The speedy processing of asylum applications has led to a massive backlog in court appeals, Interior Minister Nicos Nouris said on Wednesday arguing there was no other choice but to tackle arrivals by upping checks along the buffer zone.
In a video interview with the Cyprus News Agency, Nouris pointed out that the progress the country has made in tackling asylum applications has led to other problems that now need to be addressed.
He said his ministry’s services issue between 800 to 1,000 rejections to applications every month because they have speeded up the examination of asylum applications to within 10 days. “No other country has done that. We have succeeded in this since January 1,” Nouris said.
But according to Nouris, this has created a new problem for the government in the form of backlog in court cases. “There are already 7,000 applications pending before the international protection administrative court, which is unable to keep up with the pace the interior ministry’s asylum service is working,” Nouris added.
Another problem, he said, is the return of migrants whose application rejection has been upheld by court, to their country of origin.
He said there are too many applicants whose stay in the territory of the Republic is not justified, “but we are unable to return them.”
“We have great difficulties beyond the economic issues, due to that there is reluctance from many countries to accept even their own nationals.”
There are many countries, he said, that though they do not respond negatively, they do not show willingness to welcome back their own nationals. These countries are mainly located in Asia and sub-Saharan Africa, he added.
As regards relocation of some applicants to other member states, Nouris said there is reluctance by many countries to agree to this.
Therefore, he said, “this is a complex problem for which, we have no choice but to continue working both to improve court proceedings and on returns.” The minister also said that they must also continue at the same time with actions in the buffer zone to curb the numbers of migrant arrivals.

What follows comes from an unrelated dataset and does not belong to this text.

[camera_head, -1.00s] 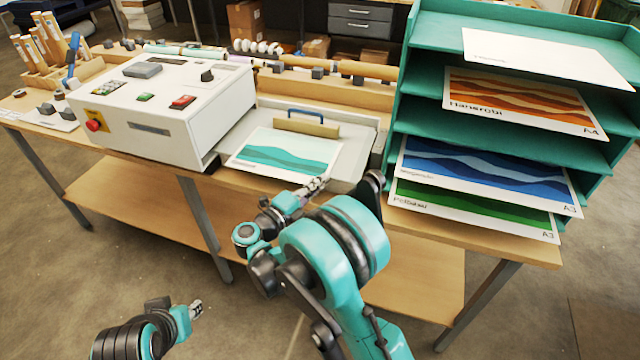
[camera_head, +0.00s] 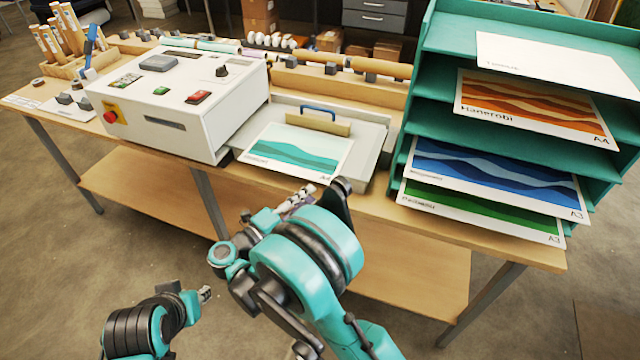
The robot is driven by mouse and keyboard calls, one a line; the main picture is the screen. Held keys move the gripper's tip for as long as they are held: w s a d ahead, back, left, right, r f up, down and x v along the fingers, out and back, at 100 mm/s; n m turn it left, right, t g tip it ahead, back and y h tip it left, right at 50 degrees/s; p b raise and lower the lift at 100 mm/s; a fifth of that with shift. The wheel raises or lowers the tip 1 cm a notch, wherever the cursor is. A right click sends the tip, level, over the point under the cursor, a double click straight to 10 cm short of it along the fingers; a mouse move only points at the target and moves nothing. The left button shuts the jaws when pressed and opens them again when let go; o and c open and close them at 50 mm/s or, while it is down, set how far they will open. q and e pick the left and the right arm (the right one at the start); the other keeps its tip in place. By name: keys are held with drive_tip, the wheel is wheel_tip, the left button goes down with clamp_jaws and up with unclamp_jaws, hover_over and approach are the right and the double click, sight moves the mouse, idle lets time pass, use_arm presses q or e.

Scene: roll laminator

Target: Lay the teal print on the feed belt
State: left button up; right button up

Nouris said Cyprus has been recording a negative first for the fifth year in the row among EU member states. “We are the country with the highest, by proportion of population, arrivals of illegal immigrants,” he said.

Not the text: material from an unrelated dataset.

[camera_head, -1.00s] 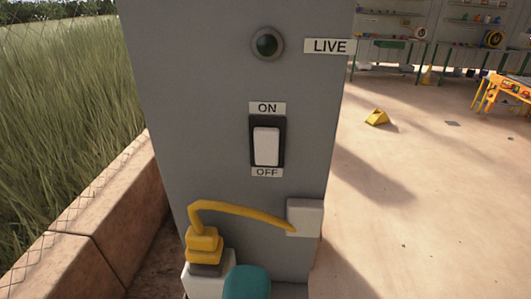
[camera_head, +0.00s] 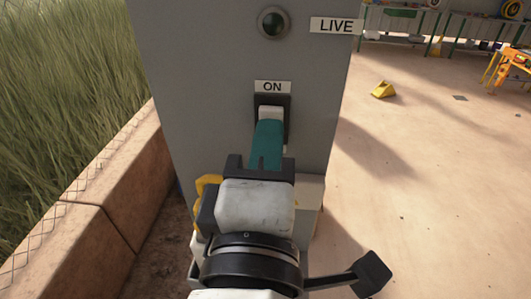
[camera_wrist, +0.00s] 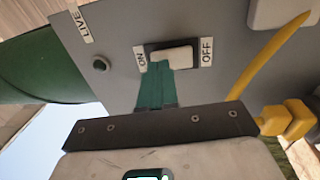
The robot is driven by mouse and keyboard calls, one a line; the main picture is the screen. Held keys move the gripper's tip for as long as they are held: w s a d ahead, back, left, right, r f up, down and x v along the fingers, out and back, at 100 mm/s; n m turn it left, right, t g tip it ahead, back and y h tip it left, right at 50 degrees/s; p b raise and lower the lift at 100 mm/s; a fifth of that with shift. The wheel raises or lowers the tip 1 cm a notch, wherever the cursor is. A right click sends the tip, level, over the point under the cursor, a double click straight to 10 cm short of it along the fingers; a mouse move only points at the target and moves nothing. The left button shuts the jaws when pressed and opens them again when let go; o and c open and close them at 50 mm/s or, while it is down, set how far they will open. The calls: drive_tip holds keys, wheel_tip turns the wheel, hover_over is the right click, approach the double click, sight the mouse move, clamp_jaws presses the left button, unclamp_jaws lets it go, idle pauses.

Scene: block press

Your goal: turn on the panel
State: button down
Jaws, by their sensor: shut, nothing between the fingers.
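The grey panel (camera_head: 215,90) stands upright ahead of me. Its white rocker switch (camera_head: 271,112) sits in a black frame, with an ON label above it; my gripper hides the lower part and the OFF label in the head view. My gripper (camera_head: 267,130) is shut and empty, its teal fingers at the switch. In the wrist view the fingertips (camera_wrist: 158,68) overlap the edge of the white rocker (camera_wrist: 171,54), between the ON and OFF labels; I cannot tell whether they touch it. The round indicator lamp (camera_head: 272,23) beside the LIVE label looks dark green, unlit.
A yellow cable (camera_wrist: 268,65) runs along the panel's lower part to a yellow plug (camera_wrist: 298,122). A low brick wall (camera_head: 110,210) and tall grass lie to the left. Open floor with a yellow wedge (camera_head: 383,90) lies to the right.

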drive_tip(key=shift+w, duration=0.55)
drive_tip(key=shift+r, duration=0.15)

By the end of November, the asylum service received 12,200 new asylum applications with 85 per cent concerning arrivals through the buffer zone, which he said, were systematically channelled from Turkey, daily.
He referred to the letter by President Nicos Anastasiades to European Commission President Ursula von der Leyen asking for permission by exception to suspend asylum applications by persons entering the country illegally. “So that we can send people-smugglers a clear message that even if they do transport these people to Cyprus their asylum application will not be accepted,” Nouris added. This, he said, will give time the government process the around 17,000 pending applications.
He said that Cyprus, along with other frontline countries such as Greece, Malta, Spain and Italy, have called for support from the EU, until there is consensus by the bloc for a unitary migration policy, for effective management of external borders. This includes the buffer zone in Cyprus, that, though it is not the Republic’s external border, he said, is where 85 per cent of irregular migrants enter the government-controlled areas from.
They also called on the EU to conclude bilateral agreements with third countries so that member states can return third-country nationals to safe countries, and that the EU-affiliated organisations FRONTEX and EASO, take a more active role in assisting with return issues, Nouris said.
On criticism against the razor-wire fence and the installation of cameras along the buffer zone, Nouris said he has yet to hear any alternative suggestions from detractors.
The minister also referred to the exploitation of migrants by many property owners who earn a lot of money by letting many people live in unsuitable lodgings.
He said his ministry had reported such a case to the police last October, concerning the conversion of an industrial unit to lodgings for migrants in an area in the Nicosia district. The ministry said on Tuesday, following reports on the wretched conditions the occupants were living in, that it was not a prosecution authority and called on all competent services to be more effective on such cases.
Nouris said his ministry has sent a letter to the attorney-general calling for a change to the law and the creation of a new institution that will be able to issue decrees for the suspension of operations of places when inspectors by local authorities, public health services or the interior ministry, find that they are unsuitable.